Lines containing the word "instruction" are the ones to copy from the records below.

—————

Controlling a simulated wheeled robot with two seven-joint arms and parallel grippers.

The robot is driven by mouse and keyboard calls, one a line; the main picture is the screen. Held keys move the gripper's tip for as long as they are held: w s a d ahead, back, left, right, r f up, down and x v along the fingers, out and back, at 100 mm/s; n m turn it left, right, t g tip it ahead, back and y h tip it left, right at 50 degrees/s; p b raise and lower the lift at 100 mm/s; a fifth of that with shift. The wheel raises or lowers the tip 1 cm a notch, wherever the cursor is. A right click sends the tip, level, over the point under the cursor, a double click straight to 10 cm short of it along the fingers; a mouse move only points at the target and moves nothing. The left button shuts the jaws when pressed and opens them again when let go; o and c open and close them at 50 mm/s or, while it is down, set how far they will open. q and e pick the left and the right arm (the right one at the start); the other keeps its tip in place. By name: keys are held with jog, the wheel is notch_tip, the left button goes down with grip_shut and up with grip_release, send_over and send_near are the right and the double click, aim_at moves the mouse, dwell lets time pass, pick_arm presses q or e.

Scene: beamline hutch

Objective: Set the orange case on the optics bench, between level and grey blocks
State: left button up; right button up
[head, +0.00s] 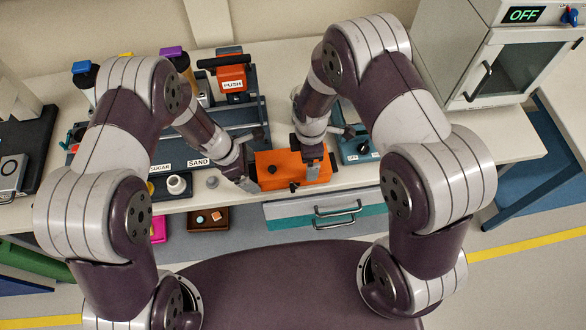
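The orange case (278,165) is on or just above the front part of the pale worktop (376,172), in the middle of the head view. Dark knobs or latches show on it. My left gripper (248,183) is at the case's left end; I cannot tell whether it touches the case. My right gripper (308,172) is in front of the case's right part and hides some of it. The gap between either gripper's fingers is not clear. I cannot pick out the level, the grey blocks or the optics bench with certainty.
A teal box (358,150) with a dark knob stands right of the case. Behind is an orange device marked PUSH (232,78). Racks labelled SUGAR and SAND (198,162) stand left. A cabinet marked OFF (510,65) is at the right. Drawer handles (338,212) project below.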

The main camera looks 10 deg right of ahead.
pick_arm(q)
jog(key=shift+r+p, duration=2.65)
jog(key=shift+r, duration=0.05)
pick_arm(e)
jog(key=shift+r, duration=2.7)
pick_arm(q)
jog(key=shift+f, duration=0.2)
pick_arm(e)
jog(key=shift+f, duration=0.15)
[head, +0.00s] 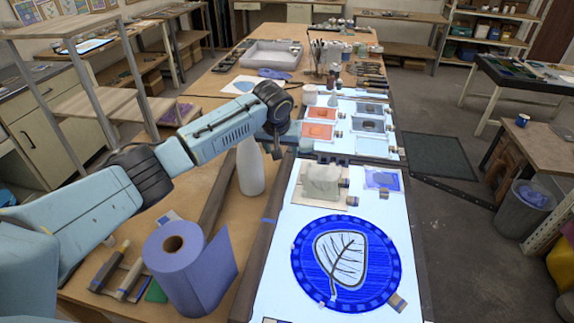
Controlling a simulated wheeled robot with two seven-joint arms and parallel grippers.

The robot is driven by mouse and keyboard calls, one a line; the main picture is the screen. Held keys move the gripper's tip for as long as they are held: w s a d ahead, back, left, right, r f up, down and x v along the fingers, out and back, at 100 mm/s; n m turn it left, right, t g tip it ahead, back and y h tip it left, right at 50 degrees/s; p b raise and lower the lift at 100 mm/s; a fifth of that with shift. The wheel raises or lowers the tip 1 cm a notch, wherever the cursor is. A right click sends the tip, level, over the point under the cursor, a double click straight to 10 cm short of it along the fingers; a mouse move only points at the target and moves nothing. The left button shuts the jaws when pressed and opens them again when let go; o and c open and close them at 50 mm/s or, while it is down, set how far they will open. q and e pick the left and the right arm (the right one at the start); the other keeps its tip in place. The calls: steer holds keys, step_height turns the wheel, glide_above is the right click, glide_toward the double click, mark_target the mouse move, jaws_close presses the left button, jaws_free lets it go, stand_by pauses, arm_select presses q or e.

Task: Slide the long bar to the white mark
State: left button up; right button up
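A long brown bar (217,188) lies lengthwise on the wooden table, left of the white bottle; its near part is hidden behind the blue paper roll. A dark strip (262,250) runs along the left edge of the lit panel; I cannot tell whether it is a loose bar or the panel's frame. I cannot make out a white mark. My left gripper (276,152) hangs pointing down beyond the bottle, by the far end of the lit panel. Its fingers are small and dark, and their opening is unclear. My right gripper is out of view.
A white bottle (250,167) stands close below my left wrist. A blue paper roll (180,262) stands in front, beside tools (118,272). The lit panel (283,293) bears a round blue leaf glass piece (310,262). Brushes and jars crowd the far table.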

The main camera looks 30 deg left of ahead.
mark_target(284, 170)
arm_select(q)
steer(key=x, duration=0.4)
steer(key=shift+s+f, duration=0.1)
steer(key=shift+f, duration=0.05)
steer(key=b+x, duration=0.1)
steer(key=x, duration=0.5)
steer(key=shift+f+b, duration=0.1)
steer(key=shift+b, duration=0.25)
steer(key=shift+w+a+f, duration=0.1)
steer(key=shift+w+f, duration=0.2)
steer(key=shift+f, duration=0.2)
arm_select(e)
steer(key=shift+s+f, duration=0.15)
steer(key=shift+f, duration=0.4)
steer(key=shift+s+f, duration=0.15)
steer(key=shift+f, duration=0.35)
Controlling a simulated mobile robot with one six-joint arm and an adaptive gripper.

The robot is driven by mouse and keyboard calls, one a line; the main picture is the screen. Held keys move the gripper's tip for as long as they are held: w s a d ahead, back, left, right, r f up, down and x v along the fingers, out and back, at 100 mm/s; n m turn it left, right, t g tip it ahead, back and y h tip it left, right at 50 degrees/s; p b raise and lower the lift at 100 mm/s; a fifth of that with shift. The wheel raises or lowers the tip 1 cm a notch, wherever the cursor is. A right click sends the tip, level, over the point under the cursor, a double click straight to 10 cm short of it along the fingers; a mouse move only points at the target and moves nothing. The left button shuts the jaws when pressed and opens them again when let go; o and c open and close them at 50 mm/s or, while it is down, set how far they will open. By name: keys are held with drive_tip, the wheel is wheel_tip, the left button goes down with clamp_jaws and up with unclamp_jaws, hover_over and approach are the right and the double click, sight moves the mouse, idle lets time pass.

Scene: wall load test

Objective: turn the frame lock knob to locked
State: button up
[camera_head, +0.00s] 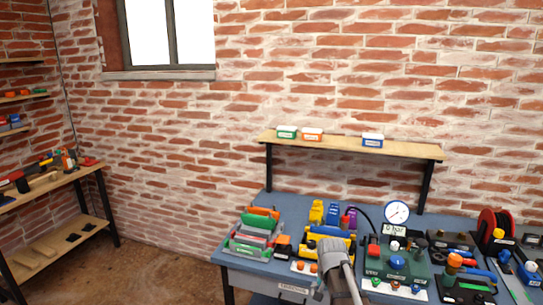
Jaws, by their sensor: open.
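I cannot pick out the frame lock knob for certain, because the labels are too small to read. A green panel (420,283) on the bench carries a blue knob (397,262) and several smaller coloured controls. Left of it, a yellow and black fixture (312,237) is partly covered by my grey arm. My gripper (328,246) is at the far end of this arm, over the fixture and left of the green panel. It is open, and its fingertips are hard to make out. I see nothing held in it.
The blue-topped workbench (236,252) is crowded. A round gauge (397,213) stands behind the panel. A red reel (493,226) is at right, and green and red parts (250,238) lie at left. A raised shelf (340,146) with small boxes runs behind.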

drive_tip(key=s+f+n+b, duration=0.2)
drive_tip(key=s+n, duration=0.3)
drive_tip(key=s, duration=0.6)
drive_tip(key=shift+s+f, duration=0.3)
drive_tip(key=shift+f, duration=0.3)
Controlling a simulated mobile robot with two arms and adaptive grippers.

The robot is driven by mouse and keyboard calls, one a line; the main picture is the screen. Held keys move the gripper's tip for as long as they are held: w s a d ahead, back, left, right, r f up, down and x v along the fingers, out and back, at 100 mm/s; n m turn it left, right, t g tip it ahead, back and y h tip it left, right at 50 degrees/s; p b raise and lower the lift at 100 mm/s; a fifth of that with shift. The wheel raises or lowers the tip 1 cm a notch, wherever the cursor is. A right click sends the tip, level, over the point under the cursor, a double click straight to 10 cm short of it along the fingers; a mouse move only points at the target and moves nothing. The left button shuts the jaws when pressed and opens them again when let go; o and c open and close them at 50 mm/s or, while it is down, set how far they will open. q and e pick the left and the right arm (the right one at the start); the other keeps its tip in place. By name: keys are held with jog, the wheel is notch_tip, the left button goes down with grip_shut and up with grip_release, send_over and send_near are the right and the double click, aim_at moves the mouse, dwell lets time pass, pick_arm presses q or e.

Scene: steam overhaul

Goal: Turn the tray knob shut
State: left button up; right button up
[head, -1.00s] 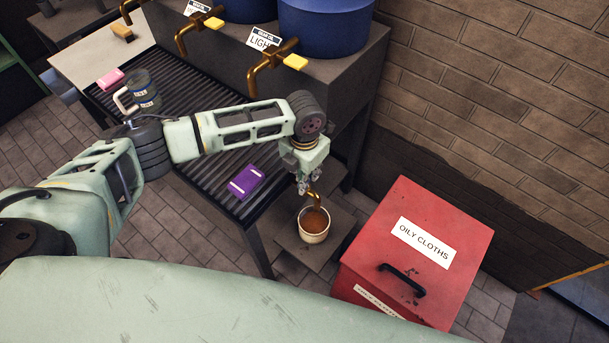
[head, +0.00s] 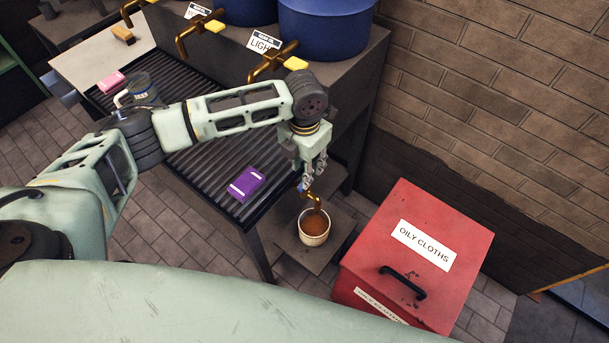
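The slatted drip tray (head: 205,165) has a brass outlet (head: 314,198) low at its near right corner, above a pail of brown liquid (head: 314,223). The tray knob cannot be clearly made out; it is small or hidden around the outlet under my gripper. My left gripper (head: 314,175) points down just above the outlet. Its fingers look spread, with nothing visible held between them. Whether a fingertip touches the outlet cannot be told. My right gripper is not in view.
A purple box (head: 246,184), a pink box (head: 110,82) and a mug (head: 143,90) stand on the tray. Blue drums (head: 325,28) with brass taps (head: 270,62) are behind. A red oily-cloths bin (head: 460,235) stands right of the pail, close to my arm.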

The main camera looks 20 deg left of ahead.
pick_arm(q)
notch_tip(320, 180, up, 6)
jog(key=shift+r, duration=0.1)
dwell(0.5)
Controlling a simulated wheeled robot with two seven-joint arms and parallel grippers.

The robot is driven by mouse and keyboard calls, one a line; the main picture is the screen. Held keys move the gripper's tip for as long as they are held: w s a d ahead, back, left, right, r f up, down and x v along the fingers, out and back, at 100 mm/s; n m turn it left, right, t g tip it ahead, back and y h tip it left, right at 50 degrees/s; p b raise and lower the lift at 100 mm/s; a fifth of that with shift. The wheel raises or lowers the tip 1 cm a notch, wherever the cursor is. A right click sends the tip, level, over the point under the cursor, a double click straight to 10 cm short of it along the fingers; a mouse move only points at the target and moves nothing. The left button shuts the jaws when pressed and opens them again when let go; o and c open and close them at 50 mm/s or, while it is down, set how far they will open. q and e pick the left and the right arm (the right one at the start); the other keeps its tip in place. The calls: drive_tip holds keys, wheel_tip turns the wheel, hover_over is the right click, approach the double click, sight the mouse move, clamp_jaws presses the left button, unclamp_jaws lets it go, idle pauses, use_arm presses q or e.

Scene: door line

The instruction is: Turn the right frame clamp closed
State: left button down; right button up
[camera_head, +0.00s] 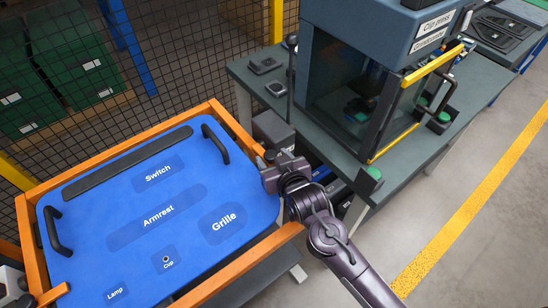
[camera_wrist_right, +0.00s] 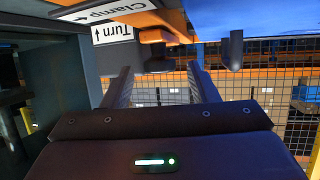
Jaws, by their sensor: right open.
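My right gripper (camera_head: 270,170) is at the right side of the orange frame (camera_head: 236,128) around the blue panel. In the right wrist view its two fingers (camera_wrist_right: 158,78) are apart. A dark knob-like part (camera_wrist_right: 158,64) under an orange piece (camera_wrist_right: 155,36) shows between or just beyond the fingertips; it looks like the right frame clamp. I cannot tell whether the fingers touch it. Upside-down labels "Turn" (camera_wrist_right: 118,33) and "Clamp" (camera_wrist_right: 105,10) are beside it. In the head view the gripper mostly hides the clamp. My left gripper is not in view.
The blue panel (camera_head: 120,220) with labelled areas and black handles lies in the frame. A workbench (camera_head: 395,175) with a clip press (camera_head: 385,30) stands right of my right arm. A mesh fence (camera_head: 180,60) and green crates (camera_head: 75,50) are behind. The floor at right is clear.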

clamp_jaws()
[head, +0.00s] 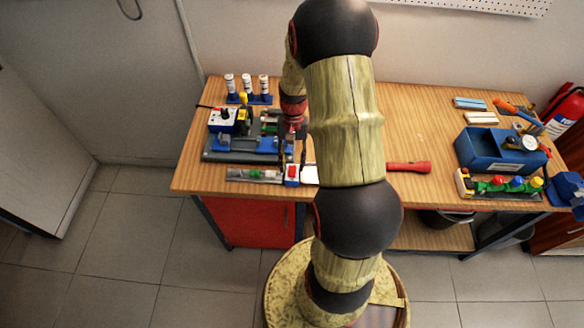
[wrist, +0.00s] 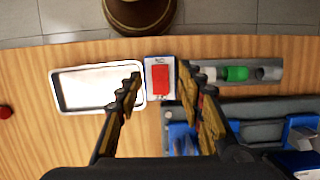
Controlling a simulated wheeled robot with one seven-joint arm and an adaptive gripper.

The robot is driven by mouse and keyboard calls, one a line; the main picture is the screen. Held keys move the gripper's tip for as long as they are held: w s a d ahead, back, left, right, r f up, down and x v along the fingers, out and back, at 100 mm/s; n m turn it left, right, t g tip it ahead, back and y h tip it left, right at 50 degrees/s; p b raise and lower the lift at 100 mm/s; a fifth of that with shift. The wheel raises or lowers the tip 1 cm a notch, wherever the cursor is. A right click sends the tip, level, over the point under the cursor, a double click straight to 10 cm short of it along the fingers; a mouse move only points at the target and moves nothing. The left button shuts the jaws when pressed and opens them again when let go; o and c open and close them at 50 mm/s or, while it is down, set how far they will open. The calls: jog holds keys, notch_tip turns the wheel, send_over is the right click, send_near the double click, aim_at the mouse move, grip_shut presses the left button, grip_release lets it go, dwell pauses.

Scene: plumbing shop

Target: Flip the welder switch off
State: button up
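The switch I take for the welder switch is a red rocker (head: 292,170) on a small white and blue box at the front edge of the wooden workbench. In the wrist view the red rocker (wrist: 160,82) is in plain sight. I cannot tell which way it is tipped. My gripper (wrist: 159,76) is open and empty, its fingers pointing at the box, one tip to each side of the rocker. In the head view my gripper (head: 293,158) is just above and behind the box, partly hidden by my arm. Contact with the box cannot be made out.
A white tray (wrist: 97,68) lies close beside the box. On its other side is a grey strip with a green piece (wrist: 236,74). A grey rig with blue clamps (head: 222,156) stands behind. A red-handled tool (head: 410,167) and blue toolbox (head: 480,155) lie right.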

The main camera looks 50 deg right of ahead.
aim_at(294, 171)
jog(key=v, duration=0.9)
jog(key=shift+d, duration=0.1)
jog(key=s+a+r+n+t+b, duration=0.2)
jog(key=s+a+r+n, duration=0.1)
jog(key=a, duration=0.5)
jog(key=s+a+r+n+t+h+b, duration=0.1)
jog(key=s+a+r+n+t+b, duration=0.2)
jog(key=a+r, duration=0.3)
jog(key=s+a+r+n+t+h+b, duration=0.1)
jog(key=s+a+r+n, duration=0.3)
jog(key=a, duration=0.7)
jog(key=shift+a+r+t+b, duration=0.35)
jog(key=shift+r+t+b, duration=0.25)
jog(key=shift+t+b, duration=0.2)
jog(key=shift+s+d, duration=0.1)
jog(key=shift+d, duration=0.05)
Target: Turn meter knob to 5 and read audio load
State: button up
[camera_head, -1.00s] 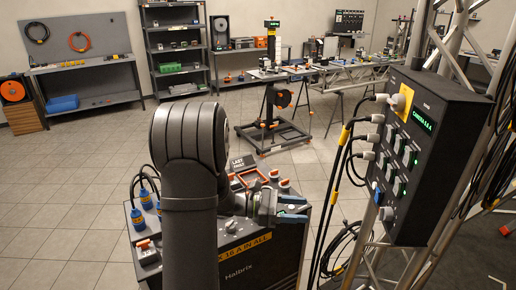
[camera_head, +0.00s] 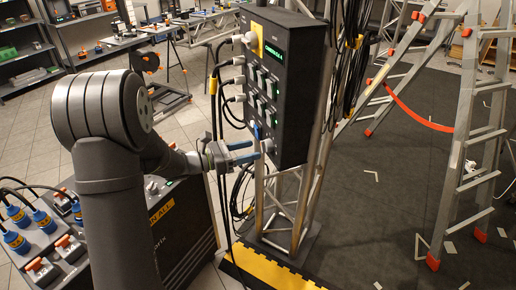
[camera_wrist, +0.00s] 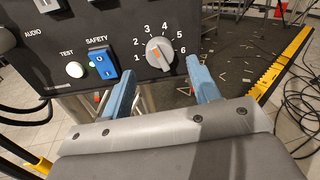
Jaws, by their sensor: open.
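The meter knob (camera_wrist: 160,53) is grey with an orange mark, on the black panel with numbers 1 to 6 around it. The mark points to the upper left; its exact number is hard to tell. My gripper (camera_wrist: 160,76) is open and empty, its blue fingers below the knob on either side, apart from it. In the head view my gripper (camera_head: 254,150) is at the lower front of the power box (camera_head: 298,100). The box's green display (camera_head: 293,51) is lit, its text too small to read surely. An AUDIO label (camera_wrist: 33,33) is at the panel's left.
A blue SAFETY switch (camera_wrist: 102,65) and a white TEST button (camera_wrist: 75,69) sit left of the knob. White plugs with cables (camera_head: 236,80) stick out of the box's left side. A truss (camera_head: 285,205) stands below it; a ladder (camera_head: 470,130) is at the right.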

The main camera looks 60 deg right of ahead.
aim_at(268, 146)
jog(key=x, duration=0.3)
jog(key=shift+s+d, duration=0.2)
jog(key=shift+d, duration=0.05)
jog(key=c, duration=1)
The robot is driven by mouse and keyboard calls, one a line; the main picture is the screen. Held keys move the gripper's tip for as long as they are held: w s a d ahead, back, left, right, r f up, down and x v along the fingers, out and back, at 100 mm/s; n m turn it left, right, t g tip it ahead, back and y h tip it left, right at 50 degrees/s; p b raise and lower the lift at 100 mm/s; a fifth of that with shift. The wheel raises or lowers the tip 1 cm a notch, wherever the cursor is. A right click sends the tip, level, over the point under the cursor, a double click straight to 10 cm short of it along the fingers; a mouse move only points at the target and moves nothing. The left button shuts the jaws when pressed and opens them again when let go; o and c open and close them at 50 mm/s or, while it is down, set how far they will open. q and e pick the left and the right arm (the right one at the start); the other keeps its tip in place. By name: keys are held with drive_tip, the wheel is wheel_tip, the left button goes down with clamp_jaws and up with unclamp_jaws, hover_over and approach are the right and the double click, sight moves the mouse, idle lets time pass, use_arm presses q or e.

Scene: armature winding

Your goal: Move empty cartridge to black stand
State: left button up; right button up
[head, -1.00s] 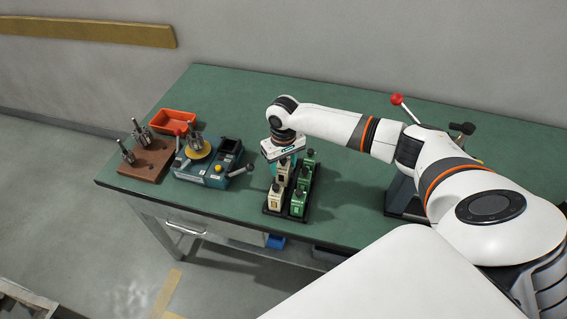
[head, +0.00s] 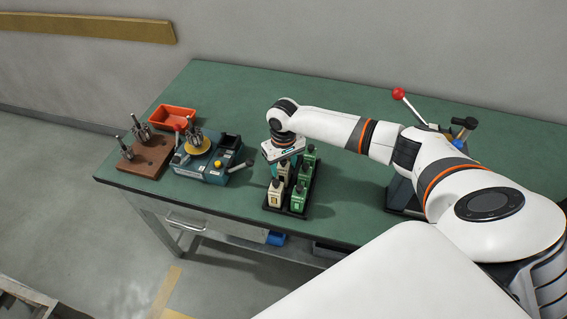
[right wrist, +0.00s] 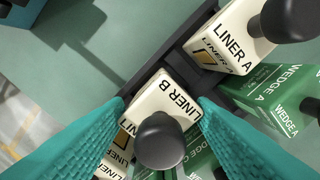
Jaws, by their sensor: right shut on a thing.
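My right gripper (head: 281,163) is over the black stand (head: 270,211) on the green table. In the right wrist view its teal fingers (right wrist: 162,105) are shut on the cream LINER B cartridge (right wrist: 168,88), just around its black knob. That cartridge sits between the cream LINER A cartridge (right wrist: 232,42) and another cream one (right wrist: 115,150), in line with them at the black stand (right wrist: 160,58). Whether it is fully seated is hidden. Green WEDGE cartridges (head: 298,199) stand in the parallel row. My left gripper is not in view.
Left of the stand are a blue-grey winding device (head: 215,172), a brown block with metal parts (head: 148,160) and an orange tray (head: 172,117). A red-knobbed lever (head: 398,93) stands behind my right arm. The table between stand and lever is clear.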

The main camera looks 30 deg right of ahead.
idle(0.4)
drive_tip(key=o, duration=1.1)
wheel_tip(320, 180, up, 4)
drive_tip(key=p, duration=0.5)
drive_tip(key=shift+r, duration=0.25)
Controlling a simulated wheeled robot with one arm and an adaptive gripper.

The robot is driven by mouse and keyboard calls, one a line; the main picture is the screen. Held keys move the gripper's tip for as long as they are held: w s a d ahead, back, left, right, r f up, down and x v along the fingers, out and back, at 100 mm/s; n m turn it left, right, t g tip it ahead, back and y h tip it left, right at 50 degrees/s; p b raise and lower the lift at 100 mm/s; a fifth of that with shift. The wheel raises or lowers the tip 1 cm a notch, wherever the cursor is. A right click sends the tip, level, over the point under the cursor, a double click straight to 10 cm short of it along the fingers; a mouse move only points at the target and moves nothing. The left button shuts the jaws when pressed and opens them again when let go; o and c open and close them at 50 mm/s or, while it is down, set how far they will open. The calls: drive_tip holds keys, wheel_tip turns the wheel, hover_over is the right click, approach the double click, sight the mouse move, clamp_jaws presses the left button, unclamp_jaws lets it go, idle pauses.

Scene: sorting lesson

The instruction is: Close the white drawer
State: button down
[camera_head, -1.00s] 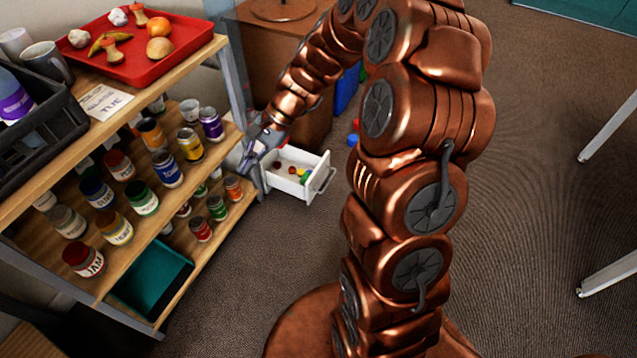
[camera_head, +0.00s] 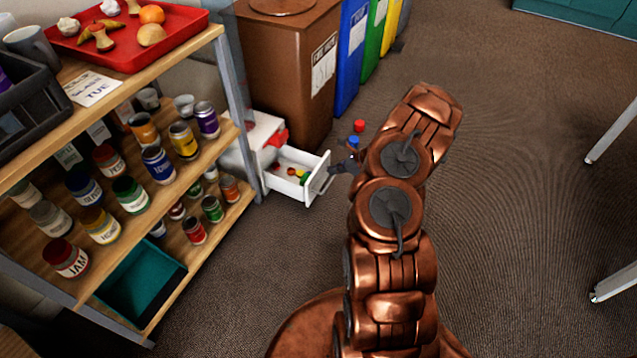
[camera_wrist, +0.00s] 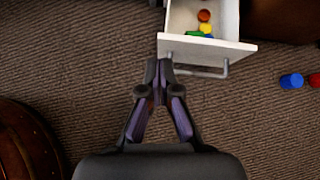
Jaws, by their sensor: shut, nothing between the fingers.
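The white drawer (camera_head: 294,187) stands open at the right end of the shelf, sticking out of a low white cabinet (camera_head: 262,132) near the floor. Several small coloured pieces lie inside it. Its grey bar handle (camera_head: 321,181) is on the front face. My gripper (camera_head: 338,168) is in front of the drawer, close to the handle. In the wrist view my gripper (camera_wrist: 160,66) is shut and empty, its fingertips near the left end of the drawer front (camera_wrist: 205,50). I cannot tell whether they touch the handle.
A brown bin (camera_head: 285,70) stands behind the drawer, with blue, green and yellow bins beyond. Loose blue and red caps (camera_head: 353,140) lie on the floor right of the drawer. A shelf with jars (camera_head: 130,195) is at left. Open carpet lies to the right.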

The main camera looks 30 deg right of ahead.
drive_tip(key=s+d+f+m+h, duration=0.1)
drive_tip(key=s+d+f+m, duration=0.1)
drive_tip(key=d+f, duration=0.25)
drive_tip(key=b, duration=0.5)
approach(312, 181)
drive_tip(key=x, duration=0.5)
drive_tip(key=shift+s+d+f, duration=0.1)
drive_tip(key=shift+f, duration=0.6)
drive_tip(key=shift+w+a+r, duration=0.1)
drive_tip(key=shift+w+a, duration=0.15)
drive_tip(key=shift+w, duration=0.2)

—————

● **EXERCISE RESPONSE**
The instruction is: Turn the right frame clamp closed
The instruction is: Close the white drawer

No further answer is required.